Just as the clock strikes 1:30 p.m. on a cool, spring Wednesday, a queue of older citizens files into the home of Gil and Helen Spencer in Hamden, Connecticut. An assortment of chairs fills the living room. Countless issues of Time magazine and the New Haven Register line the tables for anyone’s reading pleasure.
Just half an hour later, the room comes alive with conversation and laughter, storytelling and celebration. Each corner carves out its little niche, discussing moments and memories from their mutual hometown.
On the third Wednesday of every month, this is where that crew wants to be. They’re a little subgroup of the Hamden Historical Society, self-giving themselves the name Journey. Each month since 2012, they come together, usually in the rec room of the Miller Memorial Library on Dixwell Avenue, to dig up and share artifacts documenting different aspects of town history, ranging from railroads to the innovations of the fire department.
Meeting by meeting, this band works to keep history alive.
“It helps knowing better where and who you are if you know where you came from,” said Jim Penna. “If you’re interested in history, it’s the personal touch, first-hand accounts, and even second-hand accounts that are really impressive to me.”
One member sits and listens, in awe of the stories he hears from his peers.
“I’m amazed by how much you all can recall,” says Phil Cronan. “I can’t even remember yesterday.”
Most meetings look like a loose practice of modern-day folklore, spreading stories of a community through purely word of mouth.
However, there are some days when Journey takes a step beyond and chooses to immortalize the stories of its members, going from creating folklore to creating what some may see as oral histories.
Oral history is the practice of gathering historical anecdotes, usually in the form of audio or video interviews, and preserving them either through physical playback methods or online in places like YouTube.

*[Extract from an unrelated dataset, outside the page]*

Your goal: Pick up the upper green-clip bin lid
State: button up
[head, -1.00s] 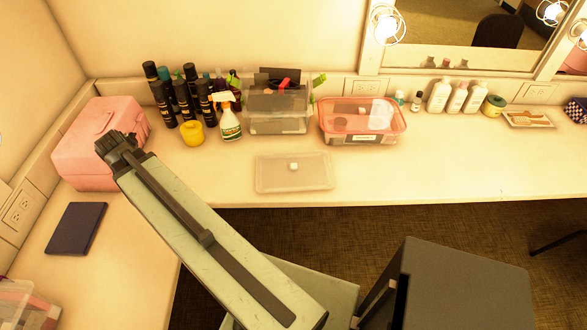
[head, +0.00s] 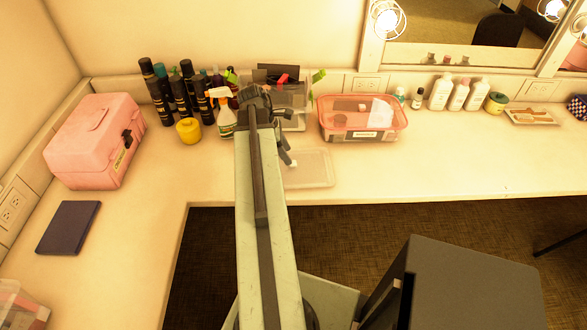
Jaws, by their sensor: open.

The practice was developed in the 1940s using wire and tape recorders. As the technology developed, it was discovered that it could be used to record the life experiences of everyone, whether they were literate or not.
“There was a realization that oral history had this fascinating dimension, which is that you could now learn a lot and record a lot about the lives of people who normally wouldn’t have written their thoughts down,” said Norman Silber, professor of law at Hofstra University and a practicing oral historian.
It doesn’t just give the world another summary of an important event occurring on any given day in history, but the unique viewpoint of someone who lived through the day just like anyone else.
“Look at oral history not as one photograph that was taken, but like a photograph that was taken from multiple different vantage points at different times,” said Ambar Johnson, graduate student at the Columbia Center for Oral History Research. “I look at it as more of an understanding of that person’s experience juxtaposed across many people’s experiences.”
Think of the story of the Sept. 11 attacks, but from the perspective of an air traffic controller in Nebraska, tasked with organizing the safe landing of the planes that were grounded. Oral history is a practice that can keep that person’s story alive, fully preserving the person’s emotions and nuanced memory.
“There’s different levels of dimension that you’re able to glean from listening to an interview versus reading one,” Ambar Johnson said. “Or even watching an interview. You know, there are things like body language that you can see, you can hear how a person laughs.”
Journey’s November 2023 meeting happened to coincide with the 60th anniversary of the assassination of President John F. Kennedy. As a result, the group decided to each share the memories they have of Nov. 22, 1963, on video so that they can be preserved.
As elders of the community, the members of Journey recognize that great stories of the past can pass away with the people who are able to tell them.
“My parents and everyone I grew up with’s parents lived through World War Two,” Hamden municipal historian Dave Johnson, 77, said on Nov. 30. “They all remembered Pearl Harbor, but they’re all gone now. We have no more first accounts of Pearl Harbor, only what’s been written down. So we have got to do this while we’re still around to tell about our experience.”
Dave Johnson specifically has strong opinions on the preservation of history.
“If it isn’t remembered, it didn’t happen.”
It is a phrase that can be impactful to younger generations that might learn to take history for granted due to its sheer accessibility on the internet in many different forms. Journey is not exclusive to older citizens. Oral histories are not required to be done on events that took place before the internet was invented.
These are activities that can be practiced, even casually, at all ages. All it takes is for one person or child to take an interest in what came before them, and for someone to provide an outlet to act on that interest.
“(Implementing oral history in school curriculums is) extraordinarily helpful in generating an understanding of the pastness of the past,” Silber said. “A kid doesn’t normally understand change, right? Historical change. So by making that personal, by getting somebody to interview somebody they know, right? They’re interviewing their father or their grandfather or their mother or their grandmother. By doing that, you help that student, that child, to appreciate growth and change over time.”
Some members of Journey see the overarching benefits of sharing their mutual interest in history with the younger generations.
“I think intergenerational things are important, especially if someone has a grandchild,” Susan Hartley said. “I think it’s important for them to learn how their parents or grandparents grew up.”
However, others like Hartley might take part in the club for something a bit simpler, and maybe more important.
“Friendship,” she says. “It’s just a lot of fun to talk about historic things in Hamden.”
So while the oral historians of the world, like Silber and Ambar Johnson, dedicate their time to keeping stories and memories alive on a greater scale, these older citizens from New Haven County will stick to the small stuff, the stuff that matters to them.
On the third Wednesday of every month in the Miller Memorial Library, Journey will be there. Sharing countless issues of Time magazine, the New Haven Register and whatever else they had in their home libraries. They’ll be there, keeping their memories alive.